I'm also using the stairs in the parking garage. I usually have to park on the fourth floor, and that seems to be about the same amount of steps as the office building. It's around 50 steps.
Needless to say, when I get up to the top, I'm winded, and usually sweaty. It's getting better, now I'm not panting all the way to my desk (about a football field down the way, it's a large building), but at least to the coffee and water bar.
With the greater emphasis on exercise I've put in for the last year and a half, I would have thought I'd have a little more stamina. I can do 45 minutes on the elliptical trainer with ease, and I've gone from 60 pounds to doing flys and rows with 120 pounds. Still, stairs kill me.
I need to get some variety into my workout. I use the same couple of machines everyday, working on my back and my chest. Lord knows I'd love to have a huge, powerlifter type chest, but I think I'm going to need to figure out some other exercises to actually get some results on that.

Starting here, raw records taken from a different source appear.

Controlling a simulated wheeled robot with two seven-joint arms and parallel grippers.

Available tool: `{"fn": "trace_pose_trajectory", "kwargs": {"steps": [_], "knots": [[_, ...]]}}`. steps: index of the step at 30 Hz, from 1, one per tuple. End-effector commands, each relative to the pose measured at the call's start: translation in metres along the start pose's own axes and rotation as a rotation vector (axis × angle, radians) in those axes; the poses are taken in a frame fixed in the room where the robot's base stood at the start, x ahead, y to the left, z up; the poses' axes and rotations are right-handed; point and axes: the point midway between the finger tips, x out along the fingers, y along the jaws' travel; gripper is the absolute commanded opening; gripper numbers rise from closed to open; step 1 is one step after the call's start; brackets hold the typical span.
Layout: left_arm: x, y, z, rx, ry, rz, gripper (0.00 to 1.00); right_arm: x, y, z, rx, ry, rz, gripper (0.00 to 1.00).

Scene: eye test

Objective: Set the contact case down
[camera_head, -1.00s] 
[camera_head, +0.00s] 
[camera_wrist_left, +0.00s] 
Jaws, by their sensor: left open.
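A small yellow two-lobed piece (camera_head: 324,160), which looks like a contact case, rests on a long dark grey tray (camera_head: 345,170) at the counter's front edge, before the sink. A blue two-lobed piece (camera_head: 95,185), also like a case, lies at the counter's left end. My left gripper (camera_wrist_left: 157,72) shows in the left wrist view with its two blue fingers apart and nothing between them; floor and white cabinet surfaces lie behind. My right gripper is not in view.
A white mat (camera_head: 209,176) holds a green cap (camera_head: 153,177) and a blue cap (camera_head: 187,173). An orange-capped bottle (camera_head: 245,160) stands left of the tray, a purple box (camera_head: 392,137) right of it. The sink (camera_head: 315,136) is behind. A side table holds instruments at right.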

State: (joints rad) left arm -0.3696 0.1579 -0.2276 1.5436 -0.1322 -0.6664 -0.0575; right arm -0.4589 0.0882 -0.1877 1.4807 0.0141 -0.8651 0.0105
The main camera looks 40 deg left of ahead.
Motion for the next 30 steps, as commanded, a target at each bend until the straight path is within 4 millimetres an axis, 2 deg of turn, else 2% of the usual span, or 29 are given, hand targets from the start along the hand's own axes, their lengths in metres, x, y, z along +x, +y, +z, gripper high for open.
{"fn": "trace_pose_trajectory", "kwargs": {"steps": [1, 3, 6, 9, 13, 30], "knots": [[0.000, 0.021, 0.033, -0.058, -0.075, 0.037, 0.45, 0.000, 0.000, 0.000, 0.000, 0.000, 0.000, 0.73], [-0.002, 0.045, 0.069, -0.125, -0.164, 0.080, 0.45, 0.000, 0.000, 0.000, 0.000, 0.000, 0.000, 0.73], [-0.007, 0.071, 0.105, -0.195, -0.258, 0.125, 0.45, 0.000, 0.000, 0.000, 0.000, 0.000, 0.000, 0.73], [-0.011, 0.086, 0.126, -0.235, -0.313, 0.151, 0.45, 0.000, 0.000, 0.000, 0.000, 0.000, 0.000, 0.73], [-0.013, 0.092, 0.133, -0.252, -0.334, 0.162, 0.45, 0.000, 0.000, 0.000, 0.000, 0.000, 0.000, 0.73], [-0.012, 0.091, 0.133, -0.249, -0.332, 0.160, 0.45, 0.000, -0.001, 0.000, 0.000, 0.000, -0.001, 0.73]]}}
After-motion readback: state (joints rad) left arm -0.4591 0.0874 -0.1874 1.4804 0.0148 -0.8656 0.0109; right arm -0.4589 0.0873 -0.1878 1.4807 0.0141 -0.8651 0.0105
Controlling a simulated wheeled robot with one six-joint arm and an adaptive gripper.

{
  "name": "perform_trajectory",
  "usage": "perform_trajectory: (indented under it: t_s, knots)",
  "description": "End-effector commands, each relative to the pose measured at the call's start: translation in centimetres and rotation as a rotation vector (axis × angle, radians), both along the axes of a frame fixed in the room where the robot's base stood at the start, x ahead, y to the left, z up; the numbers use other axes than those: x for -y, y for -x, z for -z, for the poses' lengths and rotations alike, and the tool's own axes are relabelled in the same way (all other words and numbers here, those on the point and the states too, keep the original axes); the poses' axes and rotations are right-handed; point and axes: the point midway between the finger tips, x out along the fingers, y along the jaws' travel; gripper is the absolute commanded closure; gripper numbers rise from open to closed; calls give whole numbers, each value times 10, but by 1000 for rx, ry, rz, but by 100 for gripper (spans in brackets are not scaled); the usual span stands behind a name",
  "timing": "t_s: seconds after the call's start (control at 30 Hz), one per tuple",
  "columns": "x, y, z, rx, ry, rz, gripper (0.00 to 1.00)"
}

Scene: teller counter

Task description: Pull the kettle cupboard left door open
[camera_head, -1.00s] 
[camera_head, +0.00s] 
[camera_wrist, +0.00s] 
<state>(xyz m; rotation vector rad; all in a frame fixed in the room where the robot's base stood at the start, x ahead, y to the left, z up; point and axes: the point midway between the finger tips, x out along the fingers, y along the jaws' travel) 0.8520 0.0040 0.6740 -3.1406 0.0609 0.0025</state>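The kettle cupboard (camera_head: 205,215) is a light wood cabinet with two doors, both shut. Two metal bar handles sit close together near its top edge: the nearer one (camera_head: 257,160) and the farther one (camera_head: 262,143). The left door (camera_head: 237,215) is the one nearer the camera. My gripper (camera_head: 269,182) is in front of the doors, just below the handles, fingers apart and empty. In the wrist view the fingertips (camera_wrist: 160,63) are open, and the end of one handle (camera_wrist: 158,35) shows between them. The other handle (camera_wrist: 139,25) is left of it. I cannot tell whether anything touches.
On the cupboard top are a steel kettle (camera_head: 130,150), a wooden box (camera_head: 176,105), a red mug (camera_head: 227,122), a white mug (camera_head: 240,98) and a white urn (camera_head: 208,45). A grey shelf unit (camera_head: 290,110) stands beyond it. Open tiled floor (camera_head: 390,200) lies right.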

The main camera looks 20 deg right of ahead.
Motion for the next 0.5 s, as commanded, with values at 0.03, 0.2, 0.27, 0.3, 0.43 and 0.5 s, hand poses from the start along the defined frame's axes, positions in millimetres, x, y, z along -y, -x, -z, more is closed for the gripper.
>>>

I've stalled out on losing weight for some time. I would like to hope it would kick in again, but I don't really know. The gym's scale isn't very accurate, and seems to be wildly different from one weigh-in to the next - like 40 pounds different.
I'm sort of obsessed about working out, since my normal days are monday, Wednesday and Friday, and I didn't drive out to the gym yesterday, I went today after work. I may go on saturday, just to get my three days in. I'm proud of myself for making the commitment for as long as I have. In most things I would have given up months ago.
Now if I was closer to looking like a linebacker than Comic Book Guy, that would be really great...one step at a time.